** Start **

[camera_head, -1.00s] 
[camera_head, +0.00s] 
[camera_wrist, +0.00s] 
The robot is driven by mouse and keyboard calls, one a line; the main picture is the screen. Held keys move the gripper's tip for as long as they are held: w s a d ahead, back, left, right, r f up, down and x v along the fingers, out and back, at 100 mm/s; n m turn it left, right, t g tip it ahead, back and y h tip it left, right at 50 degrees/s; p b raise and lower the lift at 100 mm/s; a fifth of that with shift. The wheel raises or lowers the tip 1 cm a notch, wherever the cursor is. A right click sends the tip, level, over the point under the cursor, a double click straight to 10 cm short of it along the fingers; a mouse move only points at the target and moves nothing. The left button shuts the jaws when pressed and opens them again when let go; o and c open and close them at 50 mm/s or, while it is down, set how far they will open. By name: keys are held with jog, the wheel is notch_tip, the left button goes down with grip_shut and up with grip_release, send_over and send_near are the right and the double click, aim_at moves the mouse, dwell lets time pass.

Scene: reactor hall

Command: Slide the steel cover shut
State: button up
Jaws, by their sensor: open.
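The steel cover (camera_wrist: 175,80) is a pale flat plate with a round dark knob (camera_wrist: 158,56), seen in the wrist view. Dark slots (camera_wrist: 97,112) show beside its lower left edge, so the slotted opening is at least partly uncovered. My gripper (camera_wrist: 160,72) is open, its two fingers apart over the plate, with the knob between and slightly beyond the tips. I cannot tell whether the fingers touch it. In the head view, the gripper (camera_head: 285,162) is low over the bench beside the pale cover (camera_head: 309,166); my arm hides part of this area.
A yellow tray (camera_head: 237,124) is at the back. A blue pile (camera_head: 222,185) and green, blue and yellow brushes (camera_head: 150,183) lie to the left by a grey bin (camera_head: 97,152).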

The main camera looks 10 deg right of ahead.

** End **

#### STATED TASK
Write out every line exactly as it stands.

#### ANSWER TO THE EXERCISE
[camera_head, -1.00s] 
[camera_head, +0.00s] 
[camera_wrist, +0.00s] 
The robot is driven by mouse and keyboard calls, one a line; the main picture is the screen. Held keys move the gripper's tip for as long as they are held: w s a d ahead, back, left, right, r f up, down and x v along the fingers, out and back, at 100 mm/s; n m turn it left, right, t g tip it ahead, back and y h tip it left, right at 50 degrees/s; p b raise and lower the lift at 100 mm/s; a fifth of that with shift. The wheel raises or lowers the tip 1 cm a notch, wherever the cursor is. A right click sends the tip, level, over the point under the cursor, a double click straight to 10 cm short of it along the fingers; a mouse move only points at the target and moves nothing. The left button shuts the jaws when pressed and opens them again when let go; o and c open and close them at 50 mm/s or, while it is down, set how far they will open. By name: keys are held with jog, the wheel is notch_tip, the left button goes down with grip_shut and up with grip_release, send_over and send_near are the right and the double click, aim_at moves the mouse, dwell lets time pass.

Scene: reactor hall

Command: Slide the steel cover shut
State: button up
Jaws, by their sensor: open.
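The steel cover (camera_wrist: 175,80) is a pale flat plate with a round dark knob (camera_wrist: 158,56), seen in the wrist view. Dark slots (camera_wrist: 97,112) show beside its lower left edge, so the slotted opening is at least partly uncovered. My gripper (camera_wrist: 160,72) is open, its two fingers apart over the plate, with the knob between and slightly beyond the tips. I cannot tell whether the fingers touch it. In the head view, the gripper (camera_head: 285,162) is low over the bench beside the pale cover (camera_head: 309,166); my arm hides part of this area.
A yellow tray (camera_head: 237,124) is at the back. A blue pile (camera_head: 222,185) and green, blue and yellow brushes (camera_head: 150,183) lie to the left by a grey bin (camera_head: 97,152).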

The main camera looks 10 deg right of ahead.

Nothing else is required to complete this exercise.